Layer 3: A ---- D (few nodes, long jumps)
Layer 2: A -- C -- D -- F (more nodes, medium jumps)
Layer 1: A - B - C - D - E - F - G (all nodes, short jumps)
Layer 0: [all vectors, fine-grained]
HNSW gives excellent recall (95-99% of true nearest neighbors) with fast query times. The tradeoff is memory: the index must fit in RAM.
# pgvector HNSW index
# m = max connections per node (higher = better recall, more memory)
# ef_construction = search width during build (higher = better recall, slower build)
cur.execute("""
CREATE INDEX ON documents
USING hnsw (embedding vector_cosine_ops)
WITH (m = 16, ef_construction = 64)
""")
IVF (Inverted File Index)
Partitions vectors into clusters (using k-means), then only searches the clusters nearest to the query vector. Faster to build than HNSW, uses less memory, but lower recall at the same speed.
# pgvector IVF index
# lists = number of clusters (sqrt(n) is a common starting point)
cur.execute("""
CREATE INDEX ON documents
USING ivfflat (embedding vector_cosine_ops)
WITH (lists = 100)
""")
# At query time, set the number of clusters to search (probes)

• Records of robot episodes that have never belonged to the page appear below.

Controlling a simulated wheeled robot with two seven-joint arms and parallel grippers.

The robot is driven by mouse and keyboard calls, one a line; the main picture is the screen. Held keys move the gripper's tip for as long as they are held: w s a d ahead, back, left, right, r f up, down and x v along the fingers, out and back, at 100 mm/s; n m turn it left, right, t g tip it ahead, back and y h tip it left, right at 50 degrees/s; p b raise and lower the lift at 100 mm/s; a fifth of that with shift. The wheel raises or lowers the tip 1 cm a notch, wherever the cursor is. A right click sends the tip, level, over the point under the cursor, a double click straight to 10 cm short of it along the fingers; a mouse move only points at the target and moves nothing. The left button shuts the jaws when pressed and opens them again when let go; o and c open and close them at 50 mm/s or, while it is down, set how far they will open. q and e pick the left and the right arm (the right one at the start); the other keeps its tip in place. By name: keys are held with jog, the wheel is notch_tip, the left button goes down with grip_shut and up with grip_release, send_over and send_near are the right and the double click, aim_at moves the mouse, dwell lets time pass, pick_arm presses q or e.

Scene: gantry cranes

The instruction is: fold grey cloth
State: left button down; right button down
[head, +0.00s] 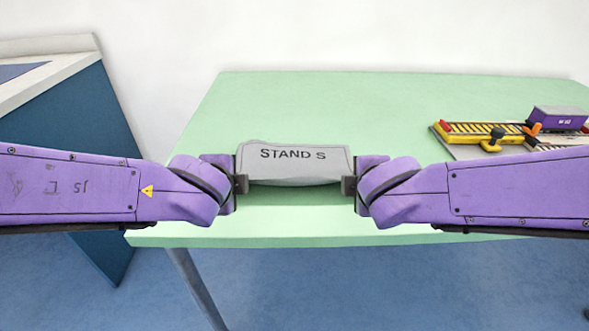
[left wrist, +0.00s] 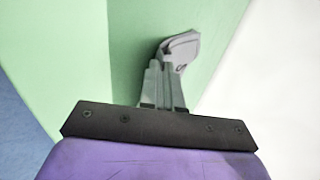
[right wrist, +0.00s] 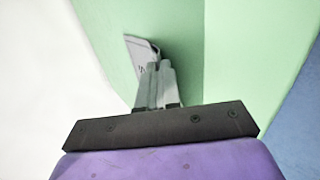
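The grey cloth (head: 295,168) with the printed letters "STAND S" is stretched between my two grippers above the front part of the green table. It also shows beyond the fingers in the left wrist view (left wrist: 181,47) and in the right wrist view (right wrist: 143,52). My left gripper (head: 241,183) is shut on the cloth's left edge. My right gripper (head: 350,185) is shut on its right edge. The fingers look close together in the left wrist view (left wrist: 163,85) and in the right wrist view (right wrist: 155,85). A darker shadow lies on the table under the cloth.
A blue cabinet with a pale top (head: 65,65) stands at the left. The table's back and middle are clear.

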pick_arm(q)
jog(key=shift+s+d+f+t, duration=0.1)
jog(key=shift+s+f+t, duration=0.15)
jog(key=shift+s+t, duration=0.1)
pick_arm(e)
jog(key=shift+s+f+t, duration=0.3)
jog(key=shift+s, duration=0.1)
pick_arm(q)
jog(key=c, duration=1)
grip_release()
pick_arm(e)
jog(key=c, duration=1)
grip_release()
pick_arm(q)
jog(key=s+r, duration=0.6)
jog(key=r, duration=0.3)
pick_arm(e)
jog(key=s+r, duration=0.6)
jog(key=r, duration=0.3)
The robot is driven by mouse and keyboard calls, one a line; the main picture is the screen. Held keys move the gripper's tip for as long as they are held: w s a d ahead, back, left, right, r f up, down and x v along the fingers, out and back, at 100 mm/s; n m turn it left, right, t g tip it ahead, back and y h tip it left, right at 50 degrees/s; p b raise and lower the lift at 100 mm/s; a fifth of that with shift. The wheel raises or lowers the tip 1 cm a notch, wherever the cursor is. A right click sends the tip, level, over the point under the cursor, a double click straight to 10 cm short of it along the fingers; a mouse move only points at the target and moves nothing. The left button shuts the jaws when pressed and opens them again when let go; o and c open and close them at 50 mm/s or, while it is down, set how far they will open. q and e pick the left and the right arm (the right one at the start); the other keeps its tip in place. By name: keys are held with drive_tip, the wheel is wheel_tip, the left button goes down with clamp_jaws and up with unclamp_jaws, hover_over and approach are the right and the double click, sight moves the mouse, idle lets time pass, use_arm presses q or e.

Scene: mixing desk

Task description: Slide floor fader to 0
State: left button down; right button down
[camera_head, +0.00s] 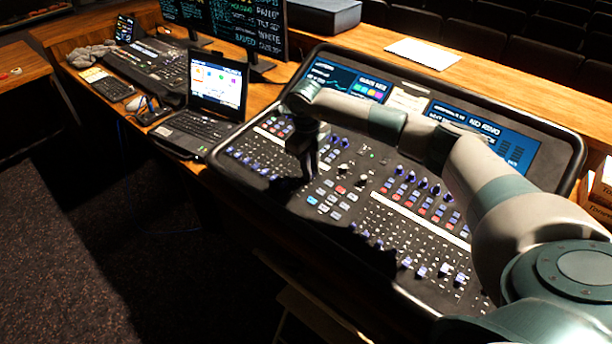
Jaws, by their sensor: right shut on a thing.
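The mixing desk (408,90) is a dark console with screens along its back and rows of knobs, buttons and faders. My right arm reaches in from the right across it. My right gripper (309,174) points down at the left-middle part of the desk's panel, near a block of lit buttons. It is shut on a small thing at the panel; the fingers and shadow hide it, and I cannot tell which fader or knob it is. Fader caps (421,271) show along the front edge of the panel. No label naming the floor fader can be read. My left gripper is out of view.
An open laptop (213,88) stands left of the desk. Beyond it are a keyboard-like console (147,62) and dark monitors (241,22). A white paper (421,53) lies on the wooden ledge behind. Boxes (601,188) stand at the right edge.

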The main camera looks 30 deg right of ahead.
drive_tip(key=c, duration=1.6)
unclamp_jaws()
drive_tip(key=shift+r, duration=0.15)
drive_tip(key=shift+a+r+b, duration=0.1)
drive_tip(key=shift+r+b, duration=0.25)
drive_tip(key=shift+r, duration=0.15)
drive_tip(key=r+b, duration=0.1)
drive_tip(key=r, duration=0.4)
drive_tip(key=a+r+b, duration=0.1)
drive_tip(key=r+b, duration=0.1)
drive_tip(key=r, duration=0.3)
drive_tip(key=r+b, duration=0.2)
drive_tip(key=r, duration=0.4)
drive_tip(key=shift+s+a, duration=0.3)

cur.execute("SET ivfflat.probes = 10") # search 10 of 100 clusters
Algorithm Build Speed Query Speed Memory Recall Best For
HNSW Slow Fast High High Most use cases
IVF Fast Medium Medium Medium Large datasets, memory-constrained
For most applications, HNSW is the right default. IVF is useful when you have very large datasets and cannot afford the memory overhead of HNSW.
Filtering with Metadata
Real queries are rarely "find the 10 most similar vectors." They are "find the 10 most similar vectors that belong to this tenant, were created in the last 30 days, and are in the engineering category."
Pre-filtering vs Post-filtering
Pre-filtering: Filter first, then search vectors within the filtered set.

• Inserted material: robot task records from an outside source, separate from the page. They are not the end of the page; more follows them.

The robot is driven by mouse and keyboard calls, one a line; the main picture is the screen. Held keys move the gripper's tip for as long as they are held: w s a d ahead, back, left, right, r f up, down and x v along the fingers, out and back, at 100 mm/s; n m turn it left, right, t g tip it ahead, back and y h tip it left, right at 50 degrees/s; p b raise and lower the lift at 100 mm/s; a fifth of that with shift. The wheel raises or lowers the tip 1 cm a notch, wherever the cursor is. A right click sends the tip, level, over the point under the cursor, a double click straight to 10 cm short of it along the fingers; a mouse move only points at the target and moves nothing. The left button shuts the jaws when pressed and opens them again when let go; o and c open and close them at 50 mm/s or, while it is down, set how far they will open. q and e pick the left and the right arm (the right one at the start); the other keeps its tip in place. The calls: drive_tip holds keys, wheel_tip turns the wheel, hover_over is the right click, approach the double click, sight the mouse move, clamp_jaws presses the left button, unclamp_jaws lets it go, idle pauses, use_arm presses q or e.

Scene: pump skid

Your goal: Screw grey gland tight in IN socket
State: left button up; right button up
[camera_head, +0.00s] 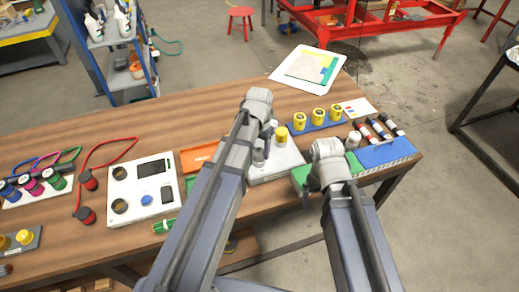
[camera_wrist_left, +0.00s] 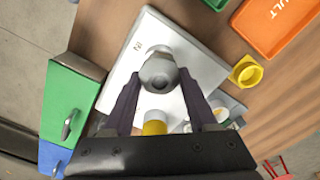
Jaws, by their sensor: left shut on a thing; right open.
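The grey gland (camera_wrist_left: 158,74) stands at the IN label on a white panel (camera_wrist_left: 115,88) in the left wrist view. The dark fingers of my left gripper (camera_wrist_left: 158,82) are on either side of it, shut on it. The socket beneath is hidden by the gland, so its seating cannot be told. In the head view the white panel (camera_head: 285,168) is partly behind my left arm, and my left gripper (camera_head: 260,146) points down over it. My right gripper (camera_head: 311,184) is open, low at the panel's right, by a green block (camera_head: 300,174).
A yellow gland (camera_head: 282,135) stands on the panel. Behind is a blue rack (camera_head: 318,123) of yellow-topped parts. An orange tray (camera_head: 196,157) and a white instrument box (camera_head: 142,188) lie left. A blue box (camera_head: 385,153) is at the right edge.

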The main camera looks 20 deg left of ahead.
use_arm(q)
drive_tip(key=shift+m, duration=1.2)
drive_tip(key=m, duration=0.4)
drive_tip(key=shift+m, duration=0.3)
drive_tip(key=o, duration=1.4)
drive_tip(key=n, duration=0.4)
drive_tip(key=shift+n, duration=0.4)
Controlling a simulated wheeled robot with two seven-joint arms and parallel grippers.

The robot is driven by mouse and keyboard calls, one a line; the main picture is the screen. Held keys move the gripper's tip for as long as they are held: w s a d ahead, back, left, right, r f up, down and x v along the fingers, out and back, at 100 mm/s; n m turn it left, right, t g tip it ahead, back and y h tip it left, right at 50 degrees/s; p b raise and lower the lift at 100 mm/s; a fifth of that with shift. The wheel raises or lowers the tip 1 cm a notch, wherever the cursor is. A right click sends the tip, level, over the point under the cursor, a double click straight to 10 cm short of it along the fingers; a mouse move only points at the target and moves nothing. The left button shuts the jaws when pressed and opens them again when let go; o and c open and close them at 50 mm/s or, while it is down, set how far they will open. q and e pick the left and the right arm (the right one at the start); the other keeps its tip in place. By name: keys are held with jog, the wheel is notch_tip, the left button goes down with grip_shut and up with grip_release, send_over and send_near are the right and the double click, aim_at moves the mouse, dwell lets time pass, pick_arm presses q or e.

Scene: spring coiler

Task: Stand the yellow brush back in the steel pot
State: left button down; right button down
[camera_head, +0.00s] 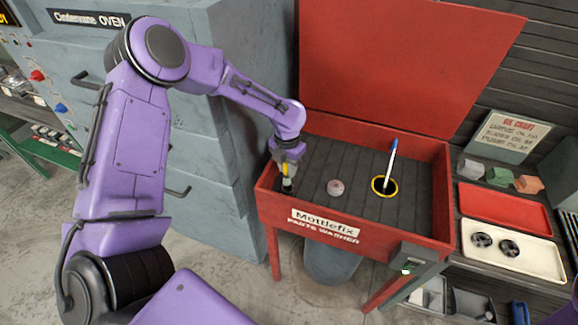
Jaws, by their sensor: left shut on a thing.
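My left gripper (287,163) points down inside the left end of the red parts washer. It is shut on the yellow brush (285,169), of which only a small yellow part shows between the fingers. Directly below is a small dark and greyish shape (287,187) near the washer floor. It is too small to tell whether this is the brush's lower end or the steel pot, so I cannot tell whether the brush is in a pot. My right gripper is not in view.
The red washer (325,231) has a raised lid (405,60). On its dark slatted floor are a pinkish round thing (335,187) and a yellow-rimmed black ring (378,193) with a blue-and-white stick (391,160) rising from it. Right are red (495,208) and cream (530,255) trays.

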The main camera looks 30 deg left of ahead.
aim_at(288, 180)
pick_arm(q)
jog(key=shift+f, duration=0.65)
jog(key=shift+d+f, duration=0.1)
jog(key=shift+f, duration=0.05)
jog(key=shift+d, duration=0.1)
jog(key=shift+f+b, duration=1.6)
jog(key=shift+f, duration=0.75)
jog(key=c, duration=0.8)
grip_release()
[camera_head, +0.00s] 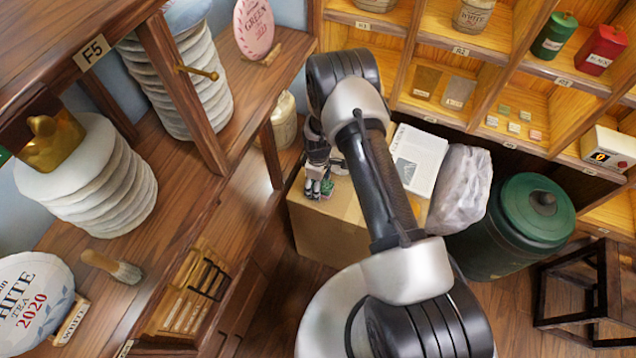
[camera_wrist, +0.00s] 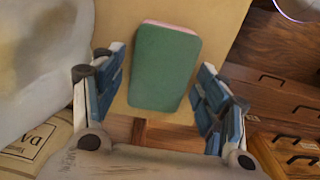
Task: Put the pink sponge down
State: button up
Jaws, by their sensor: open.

Accurate, but slow if the filter is very selective (small result set).
Post-filtering: Search vectors first, then filter results.
Fast, but may return fewer than K results if many get filtered out.
Most vector databases use a hybrid approach. pgvector lets you combine SQL WHERE clauses with vector search:
cur.execute("""
SELECT id, title, 1 - (embedding <=> %s::vector) AS similarity
FROM documents
WHERE category = 'engineering'
AND created_at > NOW() - INTERVAL '30 days'
ORDER BY embedding <=> %s::vector
LIMIT 10
""", (str(query_embedding), str(query_embedding)))
Dedicated vector databases handle this differently. Qdrant, for example, uses payload filtering:
from qdrant_client import QdrantClient
from qdrant_client.models import Filter, FieldCondition, MatchValue, Range
from datetime import datetime, timedelta
client = QdrantClient("localhost", port=6333)
results = client.search(
collection_name="documents",
query_vector=query_embedding,
query_filter=Filter(
must=[
FieldCondition(key="category", match=MatchValue(value="engineering")),
FieldCondition(
key="created_at",
range=Range(gte=(datetime.now() - timedelta(days=30)).isoformat())
),
]
),
limit=10
)
Production Considerations
Sizing & Performance
Rule of thumb for pgvector with HNSW:
- 1M vectors at 1536 dims: ~6 GB vectors + ~2 GB index = ~8 GB RAM
- 5M vectors at 1536 dims: ~30 GB vectors + ~10 GB index = ~40 GB RAM
- Query latency: 5-50ms depending on index params and hardware
Rule of thumb for Qdrant / Milvus:
- Same vectors, ~30-50% less memory with quantization
- Query latency: 1-10ms
- Can shard across multiple nodes
Quantization
Storing full float32 vectors is expensive. Quantization reduces each float to fewer bits:
float32: 4 bytes per dimension (full precision)
float16: 2 bytes per dimension (minimal quality loss)
int8: 1 byte per dimension (noticeable on edge cases)
binary: 1 bit per dimension (fast but lossy, good for re-ranking stage)
pgvector supports halfvec (float16) natively. Qdrant and Milvus support scalar and product quantization.
Reindexing
When you add a significant number of vectors (say, 20%+ of the collection), HNSW indexes degrade. You need to rebuild the index periodically. With pgvector, this means REINDEX INDEX CONCURRENTLY. With managed vector databases, this is handled automatically.
Common Pitfalls
- Choosing a dedicated vector database before you need one. pgvector in PostgreSQL handles millions of vectors. Start there. Migrate when you hit a real scaling wall, not a theoretical one.
- No index on the vector column. Without an ANN index, every query is a full table scan. This is the number one performance complaint from pgvector users, and it is always a missing index.
- Wrong distance metric. If you build an HNSW index with cosine distance but query with L2 distance, the index is useless and the database falls back to sequential scan.
- Ignoring index build time. HNSW indexes on millions of vectors take minutes to hours to build. Plan for this during initial load and migrations.
- Filtering after vector search. If you search for top 10 and then filter, you might end up with 2 results. Over-fetch (top 50) and filter, or use a database that supports pre-filtering.
- Not monitoring recall. ANN search is approximate. Periodically spot-check results against brute-force search to verify your index parameters give acceptable recall.
Key Takeaways
- pgvector in PostgreSQL is the right starting point for most applications. It handles millions of vectors, offers SQL joins with relational data, and requires no new infrastructure.
- Purpose-built vector databases (Pinecone, Qdrant, Milvus) earn their place at hundreds of millions of vectors, sub-10ms latency requirements, or when you need distributed search.
- HNSW is the default indexing algorithm. It gives the best recall-speed tradeoff for most workloads.
- Always create an ANN index. Without one, every search is a full scan.
- Metadata filtering is a first-class concern. Most real queries combine vector similarity with structured filters.
- Quantization (float16, int8) cuts memory usage substantially with minimal quality loss.